L’industrie agroalimentaire est en train de s’approprier les bases fondamentales de la vie, transformant le repas familial et social en indigestion solitaire de Fast Food. On ne mange plus, on ne fait que se nourrir. L’industrie agroalimentaire augmente de plus en plus sa production au détriment de la qualité, ce qui nous fait perdre tranquillement le plaisir de manger.

Quand on pense à la gastronomie, on y associe plus souvent que jamais l’image de gens aisés financièrement, qui peuvent se permettre de dépenser beaucoup d’argent pour des repas dans des grands restaurants. Bref, comme si les plaisirs de la table étaient réservés exclusivement à certains privilégiés. Nier le plaisir de manger est, en quelque sorte, nier notre habileté à satisfaire nos propres sens et notre capacité critique à comprendre et faire des choix pour nous. En d’autres termes, c’est perdre notre souveraineté alimentaire. Le plaisir ne devrait surtout pas être synonyme d’excès, mais plutôt de mesure. Le bon sens devrait s’appliquer à chacun des moments de notre vie !
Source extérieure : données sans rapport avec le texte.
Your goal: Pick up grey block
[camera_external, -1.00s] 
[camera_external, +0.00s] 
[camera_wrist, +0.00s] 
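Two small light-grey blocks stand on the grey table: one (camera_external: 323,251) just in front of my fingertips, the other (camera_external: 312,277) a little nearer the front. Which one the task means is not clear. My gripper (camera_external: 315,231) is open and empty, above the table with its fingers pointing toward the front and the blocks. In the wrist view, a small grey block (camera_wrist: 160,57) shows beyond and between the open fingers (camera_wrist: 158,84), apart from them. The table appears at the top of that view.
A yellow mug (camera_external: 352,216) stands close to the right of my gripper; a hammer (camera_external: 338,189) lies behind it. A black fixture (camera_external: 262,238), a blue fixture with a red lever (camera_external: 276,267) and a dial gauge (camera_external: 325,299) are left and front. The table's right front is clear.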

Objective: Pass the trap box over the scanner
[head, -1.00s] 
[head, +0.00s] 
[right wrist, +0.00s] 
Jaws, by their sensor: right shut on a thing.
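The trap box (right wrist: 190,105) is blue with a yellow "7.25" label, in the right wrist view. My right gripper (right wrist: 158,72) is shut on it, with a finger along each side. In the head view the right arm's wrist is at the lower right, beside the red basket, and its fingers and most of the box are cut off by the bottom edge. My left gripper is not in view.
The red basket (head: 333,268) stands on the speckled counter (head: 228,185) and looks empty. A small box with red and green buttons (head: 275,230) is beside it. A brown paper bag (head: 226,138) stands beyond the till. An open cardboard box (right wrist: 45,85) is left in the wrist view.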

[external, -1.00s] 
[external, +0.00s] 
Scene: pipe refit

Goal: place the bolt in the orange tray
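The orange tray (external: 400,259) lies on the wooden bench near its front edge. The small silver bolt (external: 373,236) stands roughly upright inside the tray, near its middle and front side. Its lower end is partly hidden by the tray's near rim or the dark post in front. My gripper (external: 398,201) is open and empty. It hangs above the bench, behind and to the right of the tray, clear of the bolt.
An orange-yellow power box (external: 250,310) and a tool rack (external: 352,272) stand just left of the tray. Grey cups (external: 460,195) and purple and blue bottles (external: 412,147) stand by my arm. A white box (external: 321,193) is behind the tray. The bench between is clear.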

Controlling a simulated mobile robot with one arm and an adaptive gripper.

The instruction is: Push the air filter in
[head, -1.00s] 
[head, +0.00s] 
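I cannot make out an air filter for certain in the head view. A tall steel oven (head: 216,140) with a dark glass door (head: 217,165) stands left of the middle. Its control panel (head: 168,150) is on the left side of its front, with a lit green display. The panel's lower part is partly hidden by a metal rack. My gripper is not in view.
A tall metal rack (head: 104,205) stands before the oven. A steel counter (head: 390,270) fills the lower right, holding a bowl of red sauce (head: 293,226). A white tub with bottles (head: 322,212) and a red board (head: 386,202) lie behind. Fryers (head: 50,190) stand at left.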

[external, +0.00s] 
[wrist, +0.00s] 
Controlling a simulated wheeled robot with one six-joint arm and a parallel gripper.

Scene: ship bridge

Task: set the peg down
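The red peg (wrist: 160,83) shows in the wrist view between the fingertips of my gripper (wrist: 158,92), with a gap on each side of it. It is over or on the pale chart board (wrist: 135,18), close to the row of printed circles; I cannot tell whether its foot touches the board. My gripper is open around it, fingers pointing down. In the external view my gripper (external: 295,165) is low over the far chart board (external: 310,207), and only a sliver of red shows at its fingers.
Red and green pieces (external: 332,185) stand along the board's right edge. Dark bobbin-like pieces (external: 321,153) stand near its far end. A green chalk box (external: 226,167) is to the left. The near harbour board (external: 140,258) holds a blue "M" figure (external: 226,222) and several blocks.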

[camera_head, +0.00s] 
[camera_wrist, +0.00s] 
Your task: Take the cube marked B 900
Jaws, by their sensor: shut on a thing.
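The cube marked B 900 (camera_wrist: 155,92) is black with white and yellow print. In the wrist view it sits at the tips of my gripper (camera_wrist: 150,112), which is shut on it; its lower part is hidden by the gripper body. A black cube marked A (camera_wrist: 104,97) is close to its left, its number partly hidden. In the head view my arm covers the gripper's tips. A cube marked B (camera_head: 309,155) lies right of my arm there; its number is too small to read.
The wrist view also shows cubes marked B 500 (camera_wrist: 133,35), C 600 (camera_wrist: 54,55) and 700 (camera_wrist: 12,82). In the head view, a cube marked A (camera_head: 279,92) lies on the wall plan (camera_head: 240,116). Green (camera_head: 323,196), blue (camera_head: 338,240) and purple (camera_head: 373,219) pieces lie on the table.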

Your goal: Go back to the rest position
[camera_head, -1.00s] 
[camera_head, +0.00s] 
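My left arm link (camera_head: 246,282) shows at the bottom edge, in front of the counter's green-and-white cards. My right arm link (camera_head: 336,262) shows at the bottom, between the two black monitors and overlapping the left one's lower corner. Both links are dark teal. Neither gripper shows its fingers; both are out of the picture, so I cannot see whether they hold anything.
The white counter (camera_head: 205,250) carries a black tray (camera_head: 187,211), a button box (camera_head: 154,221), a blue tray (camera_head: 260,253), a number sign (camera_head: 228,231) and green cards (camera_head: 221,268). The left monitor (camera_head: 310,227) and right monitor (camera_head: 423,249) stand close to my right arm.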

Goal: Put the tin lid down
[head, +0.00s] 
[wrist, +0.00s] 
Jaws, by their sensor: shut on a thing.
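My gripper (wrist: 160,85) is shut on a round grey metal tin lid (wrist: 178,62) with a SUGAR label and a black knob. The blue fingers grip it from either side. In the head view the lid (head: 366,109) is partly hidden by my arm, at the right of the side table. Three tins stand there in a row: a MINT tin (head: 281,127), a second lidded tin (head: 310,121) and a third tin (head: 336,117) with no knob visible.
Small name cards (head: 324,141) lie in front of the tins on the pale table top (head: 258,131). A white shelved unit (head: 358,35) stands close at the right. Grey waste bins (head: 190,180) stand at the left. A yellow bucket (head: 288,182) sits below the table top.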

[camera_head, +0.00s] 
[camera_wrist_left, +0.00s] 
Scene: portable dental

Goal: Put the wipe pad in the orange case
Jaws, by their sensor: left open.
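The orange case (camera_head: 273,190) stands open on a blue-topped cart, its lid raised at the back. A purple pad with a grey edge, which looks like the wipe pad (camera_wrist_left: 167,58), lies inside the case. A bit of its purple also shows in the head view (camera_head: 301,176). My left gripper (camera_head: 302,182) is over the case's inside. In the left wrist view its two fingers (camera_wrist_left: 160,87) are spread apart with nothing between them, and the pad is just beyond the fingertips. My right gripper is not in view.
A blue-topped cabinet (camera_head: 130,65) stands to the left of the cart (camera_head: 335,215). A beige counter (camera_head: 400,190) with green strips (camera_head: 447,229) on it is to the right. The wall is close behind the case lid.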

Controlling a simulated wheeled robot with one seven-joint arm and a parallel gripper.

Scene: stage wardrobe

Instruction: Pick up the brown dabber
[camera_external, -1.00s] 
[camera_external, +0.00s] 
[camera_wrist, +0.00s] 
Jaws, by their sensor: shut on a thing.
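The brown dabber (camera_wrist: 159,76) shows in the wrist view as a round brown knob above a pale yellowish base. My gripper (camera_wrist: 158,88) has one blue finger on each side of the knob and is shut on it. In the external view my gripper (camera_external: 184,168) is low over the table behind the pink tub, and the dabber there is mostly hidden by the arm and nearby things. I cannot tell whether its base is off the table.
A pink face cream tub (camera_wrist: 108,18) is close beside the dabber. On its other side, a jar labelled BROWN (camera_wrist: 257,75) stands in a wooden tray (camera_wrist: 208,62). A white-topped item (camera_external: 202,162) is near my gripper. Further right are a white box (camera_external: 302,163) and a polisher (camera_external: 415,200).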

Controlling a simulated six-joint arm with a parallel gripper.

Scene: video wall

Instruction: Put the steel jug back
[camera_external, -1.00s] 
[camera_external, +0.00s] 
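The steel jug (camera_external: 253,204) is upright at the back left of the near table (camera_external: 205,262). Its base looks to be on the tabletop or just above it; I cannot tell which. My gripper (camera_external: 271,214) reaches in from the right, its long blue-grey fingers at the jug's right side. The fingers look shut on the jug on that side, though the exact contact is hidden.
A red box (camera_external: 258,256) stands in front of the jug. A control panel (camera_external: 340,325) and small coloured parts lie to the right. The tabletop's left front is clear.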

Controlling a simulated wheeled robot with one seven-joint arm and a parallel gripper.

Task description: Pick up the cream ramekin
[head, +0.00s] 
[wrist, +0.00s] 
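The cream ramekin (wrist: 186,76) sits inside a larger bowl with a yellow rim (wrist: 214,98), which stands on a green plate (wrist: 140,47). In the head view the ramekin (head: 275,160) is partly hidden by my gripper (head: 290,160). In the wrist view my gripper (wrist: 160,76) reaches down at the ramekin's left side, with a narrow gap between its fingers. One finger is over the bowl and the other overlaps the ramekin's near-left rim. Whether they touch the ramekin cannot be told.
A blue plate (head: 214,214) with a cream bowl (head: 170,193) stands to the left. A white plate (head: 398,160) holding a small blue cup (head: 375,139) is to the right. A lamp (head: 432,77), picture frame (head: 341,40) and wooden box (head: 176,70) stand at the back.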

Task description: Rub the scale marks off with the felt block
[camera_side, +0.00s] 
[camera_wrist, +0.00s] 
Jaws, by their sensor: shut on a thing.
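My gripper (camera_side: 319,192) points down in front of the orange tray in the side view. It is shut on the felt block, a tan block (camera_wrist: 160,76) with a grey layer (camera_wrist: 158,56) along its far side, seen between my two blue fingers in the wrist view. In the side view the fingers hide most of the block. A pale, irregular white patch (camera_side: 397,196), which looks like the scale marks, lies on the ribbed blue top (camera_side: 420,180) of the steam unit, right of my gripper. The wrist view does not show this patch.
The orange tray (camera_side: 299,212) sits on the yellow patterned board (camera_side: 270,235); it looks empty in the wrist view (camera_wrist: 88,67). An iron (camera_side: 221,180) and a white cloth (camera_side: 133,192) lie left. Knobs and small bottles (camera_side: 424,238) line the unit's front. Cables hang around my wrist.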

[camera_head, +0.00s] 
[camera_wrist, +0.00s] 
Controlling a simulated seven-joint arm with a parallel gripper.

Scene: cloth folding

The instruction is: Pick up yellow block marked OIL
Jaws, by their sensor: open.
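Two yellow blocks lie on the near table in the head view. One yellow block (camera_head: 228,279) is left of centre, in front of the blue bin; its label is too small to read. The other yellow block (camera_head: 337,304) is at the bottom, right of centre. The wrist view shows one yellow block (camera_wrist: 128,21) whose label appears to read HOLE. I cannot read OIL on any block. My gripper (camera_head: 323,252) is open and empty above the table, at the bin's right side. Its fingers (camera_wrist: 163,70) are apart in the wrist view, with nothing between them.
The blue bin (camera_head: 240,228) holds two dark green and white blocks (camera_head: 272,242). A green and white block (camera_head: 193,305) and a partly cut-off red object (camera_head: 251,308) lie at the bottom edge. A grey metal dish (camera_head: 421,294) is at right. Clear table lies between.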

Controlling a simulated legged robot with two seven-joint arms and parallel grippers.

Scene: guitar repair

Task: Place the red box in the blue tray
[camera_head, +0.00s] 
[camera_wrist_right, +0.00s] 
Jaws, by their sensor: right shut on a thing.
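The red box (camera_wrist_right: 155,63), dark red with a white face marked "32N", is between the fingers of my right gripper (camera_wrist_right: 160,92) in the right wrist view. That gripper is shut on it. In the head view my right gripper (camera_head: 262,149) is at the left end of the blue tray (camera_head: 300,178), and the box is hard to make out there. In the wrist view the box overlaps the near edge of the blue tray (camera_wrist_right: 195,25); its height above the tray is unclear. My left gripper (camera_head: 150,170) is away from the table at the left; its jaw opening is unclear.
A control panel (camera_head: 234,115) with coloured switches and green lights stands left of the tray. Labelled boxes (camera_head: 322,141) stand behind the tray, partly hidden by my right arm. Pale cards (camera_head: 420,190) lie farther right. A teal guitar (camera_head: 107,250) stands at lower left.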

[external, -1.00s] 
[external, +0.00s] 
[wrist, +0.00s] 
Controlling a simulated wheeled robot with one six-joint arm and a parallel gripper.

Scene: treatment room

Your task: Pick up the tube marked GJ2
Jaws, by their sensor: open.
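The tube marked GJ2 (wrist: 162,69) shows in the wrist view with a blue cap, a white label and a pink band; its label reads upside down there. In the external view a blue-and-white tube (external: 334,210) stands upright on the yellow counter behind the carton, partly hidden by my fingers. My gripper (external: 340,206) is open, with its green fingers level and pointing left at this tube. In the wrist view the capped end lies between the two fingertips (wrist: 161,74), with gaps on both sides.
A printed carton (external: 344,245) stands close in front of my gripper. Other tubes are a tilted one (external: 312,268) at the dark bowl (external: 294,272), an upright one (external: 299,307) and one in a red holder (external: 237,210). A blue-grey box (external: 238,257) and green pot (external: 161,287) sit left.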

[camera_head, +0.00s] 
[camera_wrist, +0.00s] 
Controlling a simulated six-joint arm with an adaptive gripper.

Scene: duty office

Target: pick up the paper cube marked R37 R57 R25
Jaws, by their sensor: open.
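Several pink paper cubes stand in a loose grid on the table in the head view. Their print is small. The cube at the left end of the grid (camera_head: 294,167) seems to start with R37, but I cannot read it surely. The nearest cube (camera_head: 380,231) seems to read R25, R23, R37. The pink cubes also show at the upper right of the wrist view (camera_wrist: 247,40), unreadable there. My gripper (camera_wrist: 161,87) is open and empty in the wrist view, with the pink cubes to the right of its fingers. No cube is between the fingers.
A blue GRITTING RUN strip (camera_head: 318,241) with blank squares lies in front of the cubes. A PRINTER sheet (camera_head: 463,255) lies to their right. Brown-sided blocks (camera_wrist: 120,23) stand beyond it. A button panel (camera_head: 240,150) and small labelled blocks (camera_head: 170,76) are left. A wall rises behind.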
Le Slow Food, fondé en 1986 à Bra en Italie, est un mouvement qui réagit contre la globalisation et la standardisation des aliments. L’escargot est l’emblème de cette révolution lente mais constante et acharnée. En réponse à l’émergence de la restau­ration rapide, l’initiative italienne s’est donné pour mission de faire l’éloge de la lenteur à table. Cette association internationale à but non lucratif est aujourd’hui présente dans plus de 150 pays. Elle promeut la connaissance et les plaisirs de la nourriture, le respect de la nature et de ses cycles de production, la dignité des paysans, la biodiversité, ainsi que l’écogastronomie. Il est  actuellement presque impossible de trouver une autre association enracinée aussi solidement dans autant de lieux différents, aux quatre coins du monde, et ayant inspiré autant de réseaux et de mouvements « slow », dont Cittàslow, Slow Parenting, Slow Art, Slow Media, et bien d’autres.

La liste des projets déjà concrétisés est longue et comprend, notamment, la sauvegarde de la biodiversité, des traditions de production et de l’éducation au plaisir du goût et des sens, l’organisation du plus grand salon international alimentaire, l’idéalisation et la fondation de l’université des sciences gastronomiques, ainsi que la mise sur pied du réseau Terra Madre. Ce dernier constitue un grand rassemblement qui a lieu tous les deux ans et qui réunit les communautés de la nourriture, les chefs, les enseignants, les jeunes et les musiciens du monde entier ; leur but est de promouvoir une production alimentaire locale, durable, en équilibre avec notre planète et respectueuse des savoirs transmis de génération en génération.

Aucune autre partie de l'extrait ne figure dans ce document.